**WORK TO COMPLETE:** All of the entries must be reproduced exactly, with no images carried over.

**MATERIAL TO PROCESS:**
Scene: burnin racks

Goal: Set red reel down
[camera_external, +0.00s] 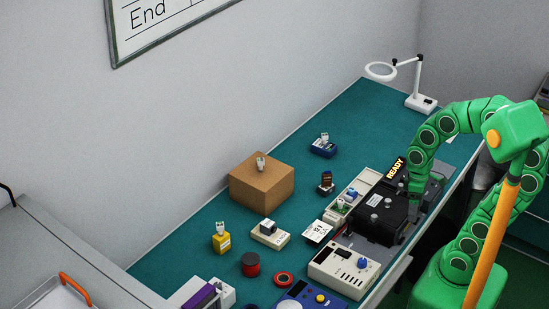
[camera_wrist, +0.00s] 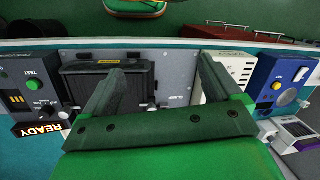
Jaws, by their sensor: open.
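A small red reel (camera_external: 283,279) lies flat on the teal bench near the front, behind the blue box. A dark round piece with red at its lower edge (camera_external: 250,264) stands just left of it; I cannot tell whether it is also a reel. My gripper (camera_external: 413,204) is far to the right of both, low beside the black box (camera_external: 376,210) of the test station. In the wrist view my gripper (camera_wrist: 158,78) has its two fingers wide apart with nothing held between them. The left finger overlaps the black box (camera_wrist: 80,88). No reel shows in the wrist view.
A READY sign (camera_external: 396,168) stands behind the station. A cream instrument (camera_external: 343,268) and a blue box (camera_external: 312,298) stand at the front. A cardboard box (camera_external: 262,184), yellow bottle (camera_external: 221,239) and magnifier lamp (camera_external: 382,71) stand farther off. Bare bench lies around the cardboard box.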

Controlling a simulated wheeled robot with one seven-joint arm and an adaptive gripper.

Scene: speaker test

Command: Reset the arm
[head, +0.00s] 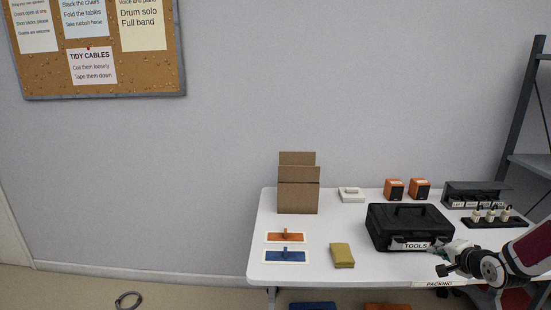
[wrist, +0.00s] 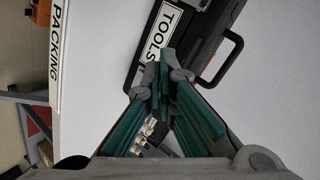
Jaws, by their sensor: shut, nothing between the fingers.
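My gripper (head: 441,258) is at the right of the head view, low in front of the black tool case. In the wrist view my gripper (wrist: 160,75) has its green-padded fingers together at the tips, with nothing between them. The black tool case (head: 396,222), labelled TOOLS, stands closed on the white table (head: 310,262). In the wrist view the case (wrist: 205,25) lies just beyond the fingertips. I cannot tell whether the fingers touch it.
A cardboard box (head: 298,195), a yellow cloth (head: 342,255), orange and blue handled plates, two orange speakers (head: 394,189) and a dark rack (head: 476,195) stand on the table. The table's front edge reads PACKING. A coiled cable (head: 128,300) lies on the floor.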

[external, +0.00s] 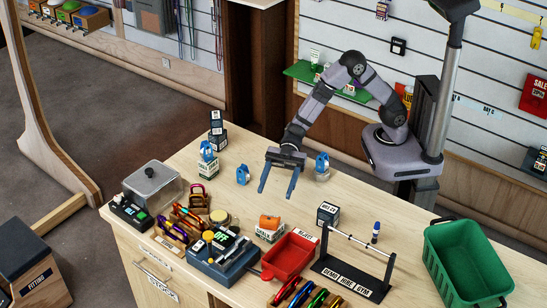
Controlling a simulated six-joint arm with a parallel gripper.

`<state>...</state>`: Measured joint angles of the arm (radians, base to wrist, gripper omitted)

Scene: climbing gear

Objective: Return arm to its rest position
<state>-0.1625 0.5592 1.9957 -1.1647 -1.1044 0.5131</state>
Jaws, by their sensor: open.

**REPLY:**
Scene: burnin racks

Goal: Set red reel down
[camera_external, +0.00s] 
[camera_wrist, +0.00s] 
Jaws, by their sensor: open.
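A small red reel (camera_external: 283,279) lies flat on the teal bench near the front, behind the blue box. A dark round piece with red at its lower edge (camera_external: 250,264) stands just left of it; I cannot tell whether it is also a reel. My gripper (camera_external: 413,204) is far to the right of both, low beside the black box (camera_external: 376,210) of the test station. In the wrist view my gripper (camera_wrist: 158,78) has its two fingers wide apart with nothing held between them. The left finger overlaps the black box (camera_wrist: 80,88). No reel shows in the wrist view.
A READY sign (camera_external: 396,168) stands behind the station. A cream instrument (camera_external: 343,268) and a blue box (camera_external: 312,298) stand at the front. A cardboard box (camera_external: 262,184), yellow bottle (camera_external: 221,239) and magnifier lamp (camera_external: 382,71) stand farther off. Bare bench lies around the cardboard box.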

Controlling a simulated wheeled robot with one seven-joint arm and an adaptive gripper.

Scene: speaker test

Command: Reset the arm
[head, +0.00s] 
[wrist, +0.00s] 
Jaws, by their sensor: shut, nothing between the fingers.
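My gripper (head: 441,258) is at the right of the head view, low in front of the black tool case. In the wrist view my gripper (wrist: 160,75) has its green-padded fingers together at the tips, with nothing between them. The black tool case (head: 396,222), labelled TOOLS, stands closed on the white table (head: 310,262). In the wrist view the case (wrist: 205,25) lies just beyond the fingertips. I cannot tell whether the fingers touch it.
A cardboard box (head: 298,195), a yellow cloth (head: 342,255), orange and blue handled plates, two orange speakers (head: 394,189) and a dark rack (head: 476,195) stand on the table. The table's front edge reads PACKING. A coiled cable (head: 128,300) lies on the floor.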

[external, +0.00s] 
Controlling a simulated six-joint arm with a parallel gripper.

`<state>...</state>`: Measured joint angles of the arm (radians, base to wrist, gripper omitted)

Scene: climbing gear

Objective: Return arm to its rest position
<state>-0.1625 0.5592 1.9957 -1.1647 -1.1044 0.5131</state>
Jaws, by their sensor: open.

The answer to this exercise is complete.